Last updated on November 15th, 2020 at 09:03 pm
Often confusing, irritating and hilarious in equal measures, commentary in racing games has for too long been appalling. The PlayStation’s F1 ‘97 was legendary for all the wrong reasons. Murray Walker is, in my opinion, the greatest commentator of all time in any sport, but the game made him out to be some kind of maniac hell-bent on listing who the top-ten drivers were at least twice per-lap and only reacting to major incidents at least half a minute after they had occurred. And whilst that game was released thirteen years ago, things have not improved much.
Commentary Box image on Flickr by sbisson. (CC Licence)

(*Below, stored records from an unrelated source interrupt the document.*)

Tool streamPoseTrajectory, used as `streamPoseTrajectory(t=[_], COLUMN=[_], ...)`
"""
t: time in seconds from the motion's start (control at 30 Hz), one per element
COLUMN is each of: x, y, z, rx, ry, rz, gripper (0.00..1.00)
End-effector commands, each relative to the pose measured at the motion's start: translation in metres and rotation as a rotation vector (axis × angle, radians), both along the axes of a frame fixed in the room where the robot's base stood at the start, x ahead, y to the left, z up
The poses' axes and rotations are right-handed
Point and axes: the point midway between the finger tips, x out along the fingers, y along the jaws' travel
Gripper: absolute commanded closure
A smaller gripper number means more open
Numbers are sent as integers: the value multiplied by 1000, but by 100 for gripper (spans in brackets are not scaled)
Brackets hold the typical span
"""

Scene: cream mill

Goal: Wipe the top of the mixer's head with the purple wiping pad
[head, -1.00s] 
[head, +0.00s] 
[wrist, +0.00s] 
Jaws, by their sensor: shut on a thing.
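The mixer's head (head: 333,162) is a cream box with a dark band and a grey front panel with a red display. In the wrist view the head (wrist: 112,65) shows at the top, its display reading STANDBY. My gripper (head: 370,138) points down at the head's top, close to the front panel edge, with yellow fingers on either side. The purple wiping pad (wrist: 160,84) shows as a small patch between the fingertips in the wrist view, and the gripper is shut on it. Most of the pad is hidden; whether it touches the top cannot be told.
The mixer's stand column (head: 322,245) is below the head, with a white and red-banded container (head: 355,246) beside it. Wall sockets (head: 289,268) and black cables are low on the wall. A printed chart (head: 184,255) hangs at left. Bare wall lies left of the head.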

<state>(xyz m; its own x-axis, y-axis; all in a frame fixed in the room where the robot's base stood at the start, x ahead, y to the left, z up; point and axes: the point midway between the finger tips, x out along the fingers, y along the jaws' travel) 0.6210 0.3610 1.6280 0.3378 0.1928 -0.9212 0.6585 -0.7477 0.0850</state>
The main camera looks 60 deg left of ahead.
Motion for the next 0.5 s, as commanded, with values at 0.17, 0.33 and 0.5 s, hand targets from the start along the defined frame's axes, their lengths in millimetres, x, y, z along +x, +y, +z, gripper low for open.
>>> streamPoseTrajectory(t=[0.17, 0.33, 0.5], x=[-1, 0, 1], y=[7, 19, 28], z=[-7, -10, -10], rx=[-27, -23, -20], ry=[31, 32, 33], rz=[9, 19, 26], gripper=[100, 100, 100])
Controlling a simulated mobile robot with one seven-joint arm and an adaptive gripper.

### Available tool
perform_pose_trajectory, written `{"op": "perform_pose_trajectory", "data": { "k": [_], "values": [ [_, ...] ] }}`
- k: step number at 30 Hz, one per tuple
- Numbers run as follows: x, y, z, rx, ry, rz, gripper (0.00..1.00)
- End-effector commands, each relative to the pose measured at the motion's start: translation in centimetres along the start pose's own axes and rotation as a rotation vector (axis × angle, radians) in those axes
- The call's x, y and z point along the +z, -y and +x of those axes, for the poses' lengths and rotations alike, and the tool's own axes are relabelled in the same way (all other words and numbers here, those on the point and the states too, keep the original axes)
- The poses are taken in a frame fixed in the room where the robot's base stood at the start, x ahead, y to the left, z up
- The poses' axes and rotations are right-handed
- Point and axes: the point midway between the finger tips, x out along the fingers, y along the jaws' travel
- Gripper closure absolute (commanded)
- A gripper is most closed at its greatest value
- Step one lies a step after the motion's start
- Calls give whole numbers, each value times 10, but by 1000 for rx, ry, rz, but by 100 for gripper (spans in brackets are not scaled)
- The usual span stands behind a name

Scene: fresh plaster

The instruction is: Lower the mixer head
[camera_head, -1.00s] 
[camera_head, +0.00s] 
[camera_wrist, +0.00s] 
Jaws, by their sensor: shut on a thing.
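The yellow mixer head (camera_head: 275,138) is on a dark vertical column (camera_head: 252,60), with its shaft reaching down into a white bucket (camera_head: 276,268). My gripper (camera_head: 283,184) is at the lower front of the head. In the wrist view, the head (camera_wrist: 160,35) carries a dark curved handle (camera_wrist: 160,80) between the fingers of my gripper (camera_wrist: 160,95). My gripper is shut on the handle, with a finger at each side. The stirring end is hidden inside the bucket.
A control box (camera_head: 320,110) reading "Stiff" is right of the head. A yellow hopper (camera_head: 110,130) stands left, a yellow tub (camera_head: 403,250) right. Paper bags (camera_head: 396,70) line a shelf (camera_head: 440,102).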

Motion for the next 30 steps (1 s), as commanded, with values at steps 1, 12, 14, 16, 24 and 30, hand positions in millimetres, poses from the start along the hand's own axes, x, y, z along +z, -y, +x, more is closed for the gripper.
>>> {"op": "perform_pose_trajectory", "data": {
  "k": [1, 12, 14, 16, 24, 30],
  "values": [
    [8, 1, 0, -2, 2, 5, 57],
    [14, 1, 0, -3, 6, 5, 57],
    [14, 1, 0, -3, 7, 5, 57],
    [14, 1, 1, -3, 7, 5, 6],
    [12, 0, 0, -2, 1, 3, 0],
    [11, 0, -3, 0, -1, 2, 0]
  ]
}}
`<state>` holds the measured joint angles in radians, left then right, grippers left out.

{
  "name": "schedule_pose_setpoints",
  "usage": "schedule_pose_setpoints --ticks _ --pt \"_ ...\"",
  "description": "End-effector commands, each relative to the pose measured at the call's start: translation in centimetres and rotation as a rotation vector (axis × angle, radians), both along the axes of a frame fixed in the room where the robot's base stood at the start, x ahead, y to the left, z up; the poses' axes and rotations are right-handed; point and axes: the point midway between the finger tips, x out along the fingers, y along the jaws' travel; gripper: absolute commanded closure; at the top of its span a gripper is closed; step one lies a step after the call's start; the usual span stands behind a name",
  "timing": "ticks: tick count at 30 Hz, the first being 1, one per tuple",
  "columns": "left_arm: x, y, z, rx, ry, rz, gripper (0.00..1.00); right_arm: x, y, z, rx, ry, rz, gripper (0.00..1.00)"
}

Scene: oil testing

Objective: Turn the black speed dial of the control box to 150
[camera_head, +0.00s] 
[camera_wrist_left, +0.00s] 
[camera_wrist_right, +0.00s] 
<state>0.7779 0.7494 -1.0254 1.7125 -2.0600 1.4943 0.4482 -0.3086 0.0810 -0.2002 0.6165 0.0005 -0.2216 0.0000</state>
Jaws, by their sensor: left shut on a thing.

I argue that such poor commentary systems detract from the overall experience of the game and serve to undermine the user’s enjoyment of playing it. I have never understood why commentary in racing games use such few phrases – it seems like developers get the voice talent into the recording studio and then say ‘well, we’ll need you to record a bit for the start… um, say the driver’s names… do a couple of exclamations for crashes and stuff… and then we’ll just loop them a few times and we can all go home early and pat ourselves on the back’. The result of this lack of variety is that repetitive, benign, irritating and distracting voices have left gamers frustrated for far too long. I believe is also a very valid argument for actually killing developers who have released an ‘update game’ twelve months on from the first and haven’t even bothered to update the commentary, let alone improve it. ‘Well, we all said it was brilliant last year, so let’s just use it again’. There is simply no excuse.
Racing games are obviously not the only culprit when it comes to appalling commentary. The Pro Evolution Soccer series for example has had terrible commentary for such a long time that it’s fans have come to regard it as more charming than irritating, hence this amusing tribute which is not too far off the real thing. Some blame the commentators themselves, some the programming code, and others the like-for-like Japanese translations which have made many a Nintendo game all the more amusing over the years. But in this day and age and as technology advances, I say the time has come for this practice to cease.
Not all racing games are culprits – for example the Gran Turismo series has never had a commentator, but does instead insist on giving you background music as the default setting. Kazunori Yamauchi and Polyphony Digital may be the kings of the simulation, but I personally have never seen a racing car with a working radio inside it. Thankfully you can turn this off in the options menu and avoid the noise of generic rock music drowning out the beautifully-recreated sound of your roaring engine.
The key debate regarding in-game commentary lies in whether a sports game chooses to simulate the sport or the TV presentation of it. Games have for too long been stuck in limbo – a hybrid area between the two that doesn’t make sense to the gamer. There is no reason in a racing game for the player to be able to hear a television commentator during the race, let alone a television commentator AND an engineer broadcasting pit-to-car radio transmissions – such as in F1 2006 on the PS2. In Codemasters’ Colin McRae: Dirt, your co-driver Travis Pastrana is not only the in-game voiceover but also races against you, which makes it pretty difficult to suspend your disbelief. Are we to presume Travis is reading our pace notes whilst driving his own car? Or are there two of Travis Pastrana? Thankfully Dirt:2 provides the option to choose a different voice, although all of the potential selections sound nothing like they have ever been anywhere near a fast-moving vehicle, and suspiciously more like they have spent the morning sat in a recording booth helping themselves to too many free croissants.
To solve this gaming commentary crisis, I suggest this: the answer for developers is to make a choice about what they are choosing to represent – it has to be either the driving simulation or the broadcast simulation and make no attempt to create the ‘best of both worlds’. Studios must choose one option and stick to it, because a half-way house is never satisfying for the user, always confusing, and I would argue is yet to work effectively in any racing game to date.
Codemasters appear to be on the ball with this idea and have decided against having any in-game commentary for their fantastic-looking forthcoming F1 2010. Until such times as in-game commentary can be advanced enough that we hear intelligent comments from Jonathan Legard and Martin Brundle that relate directly to the action, and we can see and hear authentic, competent and articulate virtual versions of Jake Humphrey, David Coulthard and Eddie Jordan making specific post-race assessments of my driving then surely, for now at least, less has to be more. I would love for this approach to work properly but I think a satisfying simulation is a fair few years off yet. So for now, I say scrap the TV-route altogether and stick to simulating the driving experience. OK?!